TASK DETAILS -
Below are some records. How many of their lines contain the string "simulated"? Give the number only.

(Robot call records)

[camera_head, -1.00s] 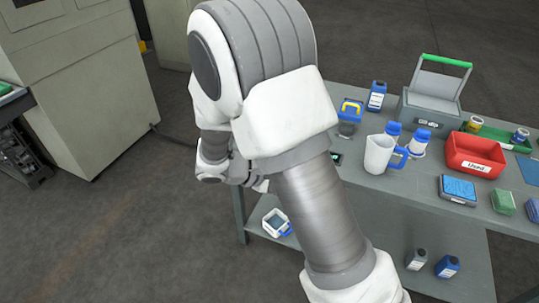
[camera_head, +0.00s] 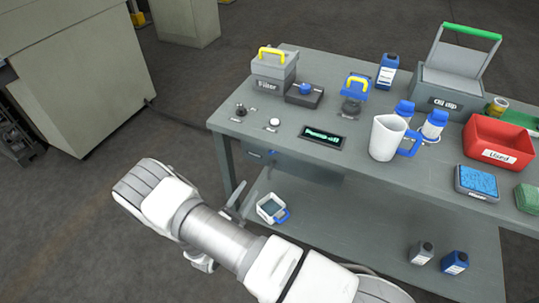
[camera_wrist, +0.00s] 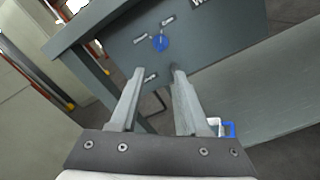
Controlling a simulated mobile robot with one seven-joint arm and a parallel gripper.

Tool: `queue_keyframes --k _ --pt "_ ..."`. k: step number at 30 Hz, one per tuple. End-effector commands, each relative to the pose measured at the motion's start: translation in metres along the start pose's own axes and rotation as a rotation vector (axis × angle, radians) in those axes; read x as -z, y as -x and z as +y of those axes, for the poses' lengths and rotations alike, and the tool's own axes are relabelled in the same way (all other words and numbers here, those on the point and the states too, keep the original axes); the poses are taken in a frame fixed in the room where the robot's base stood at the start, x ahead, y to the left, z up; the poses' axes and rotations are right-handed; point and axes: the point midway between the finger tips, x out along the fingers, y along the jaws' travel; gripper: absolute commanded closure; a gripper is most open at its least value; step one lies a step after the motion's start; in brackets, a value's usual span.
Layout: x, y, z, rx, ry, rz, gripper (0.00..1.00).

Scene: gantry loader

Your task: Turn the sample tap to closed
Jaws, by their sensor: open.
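The sample tap looks to be the blue knob (camera_wrist: 161,43) on the grey front panel of the bench in the wrist view. In the head view a bit of blue (camera_head: 272,152) shows on the bench front, below the top edge. My gripper (camera_wrist: 158,73) is open and empty. Its two fingers point toward the panel, with the knob ahead of and between them, apart from it. In the head view one dark finger (camera_head: 236,196) shows in front of the bench's left end.
The bench top (camera_head: 232,138) carries a Filter box (camera_head: 273,70), a display (camera_head: 323,137), a white jug (camera_head: 386,138) and a red bin (camera_head: 500,140). A white-and-blue container (camera_head: 270,207) sits on the lower shelf.

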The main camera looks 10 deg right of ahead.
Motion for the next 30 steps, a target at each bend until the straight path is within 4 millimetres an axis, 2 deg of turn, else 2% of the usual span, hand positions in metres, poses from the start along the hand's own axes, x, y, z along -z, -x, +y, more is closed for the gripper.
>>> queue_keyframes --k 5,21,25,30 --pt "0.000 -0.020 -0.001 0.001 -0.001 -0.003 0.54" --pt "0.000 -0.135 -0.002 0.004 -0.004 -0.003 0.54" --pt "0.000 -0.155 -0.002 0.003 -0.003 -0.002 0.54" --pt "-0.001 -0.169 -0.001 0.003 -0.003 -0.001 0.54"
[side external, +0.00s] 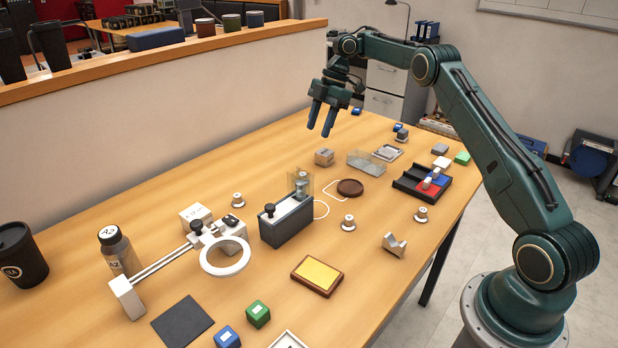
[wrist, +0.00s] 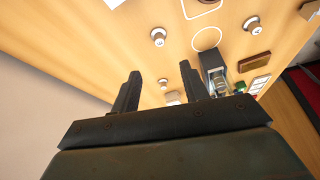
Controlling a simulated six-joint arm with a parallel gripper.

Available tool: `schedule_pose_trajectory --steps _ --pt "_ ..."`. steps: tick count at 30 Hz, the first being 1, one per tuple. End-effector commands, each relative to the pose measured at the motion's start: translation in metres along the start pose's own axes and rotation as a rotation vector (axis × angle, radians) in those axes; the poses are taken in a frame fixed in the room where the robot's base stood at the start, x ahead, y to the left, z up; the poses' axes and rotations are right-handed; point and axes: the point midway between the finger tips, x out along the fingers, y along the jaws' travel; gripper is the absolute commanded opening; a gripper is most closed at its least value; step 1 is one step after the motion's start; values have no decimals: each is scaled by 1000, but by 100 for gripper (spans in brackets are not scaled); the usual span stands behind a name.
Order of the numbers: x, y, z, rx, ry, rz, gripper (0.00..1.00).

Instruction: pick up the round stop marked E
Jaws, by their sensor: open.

RESPONSE TO THIS EXERCISE -
2